Return the listing below exactly, with the pictures dropped.

## Given information
↓↓↓

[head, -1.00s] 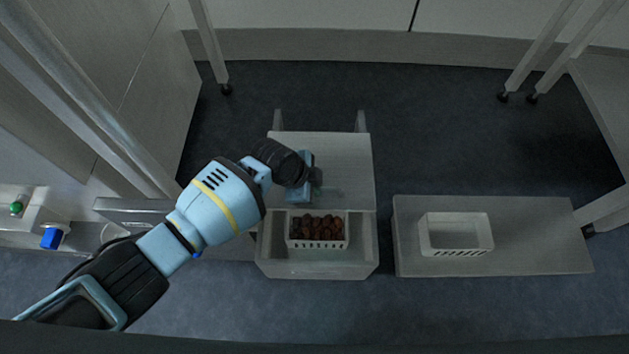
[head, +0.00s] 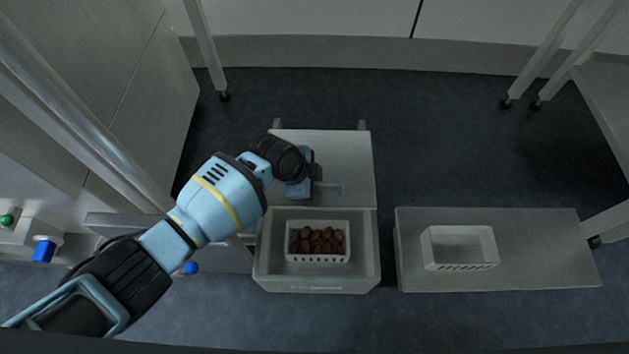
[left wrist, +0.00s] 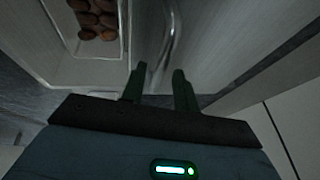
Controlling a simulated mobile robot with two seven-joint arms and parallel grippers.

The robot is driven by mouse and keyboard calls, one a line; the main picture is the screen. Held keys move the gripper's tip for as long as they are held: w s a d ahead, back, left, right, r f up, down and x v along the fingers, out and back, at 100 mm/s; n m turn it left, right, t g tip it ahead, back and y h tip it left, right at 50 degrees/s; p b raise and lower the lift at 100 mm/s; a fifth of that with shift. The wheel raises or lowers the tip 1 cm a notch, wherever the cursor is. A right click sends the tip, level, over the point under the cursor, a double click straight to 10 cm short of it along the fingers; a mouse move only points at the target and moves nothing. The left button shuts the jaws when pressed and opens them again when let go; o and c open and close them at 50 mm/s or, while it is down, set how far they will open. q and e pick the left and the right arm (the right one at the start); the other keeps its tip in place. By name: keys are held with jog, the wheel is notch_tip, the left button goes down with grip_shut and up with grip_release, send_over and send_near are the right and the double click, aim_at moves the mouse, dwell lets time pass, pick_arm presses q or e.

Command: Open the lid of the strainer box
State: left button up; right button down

↑↑↑

## Output for this task
[head, -1.00s] 
[head, +0.00s] 
[left wrist, +0.00s] 
Controlling a simulated mobile robot with two seven-joint arms and parallel grippers.

The robot is driven by mouse and keyboard calls, one a line; the main picture is the screen. Held keys move the gripper's tip for as long as they are held: w s a d ahead, back, left, right, r f up, down and x v along the fingers, out and back, at 100 mm/s; n m turn it left, right, t g tip it ahead, back and y h tip it left, right at 50 degrees/s; p b raise and lower the lift at 100 mm/s; a fifth of that with shift. The wheel raises or lowers the tip 1 cm a notch, wherever the cursor is. A right click sends the tip, level, over the point under the cursor, a double click straight to 10 cm short of it along the fingers; a mouse move only points at the target and moves nothing. The left button shuts the jaws when pressed and opens them again when let go; o and c open and close them at 50 mm/s or, while it is down, set how far they will open. q and e pick the left and the right arm (the right one at the start); the other keeps its tip in place. By name: keys are held with jog, the wheel is notch_tip, the left button goes down with grip_shut and up with grip_release, send_over and send_near are the right and the double click, aim_at moves the mouse, dwell lets time pass, pick_arm presses q or e.

Command: Open the lid of the strainer box
State: left button up; right button down

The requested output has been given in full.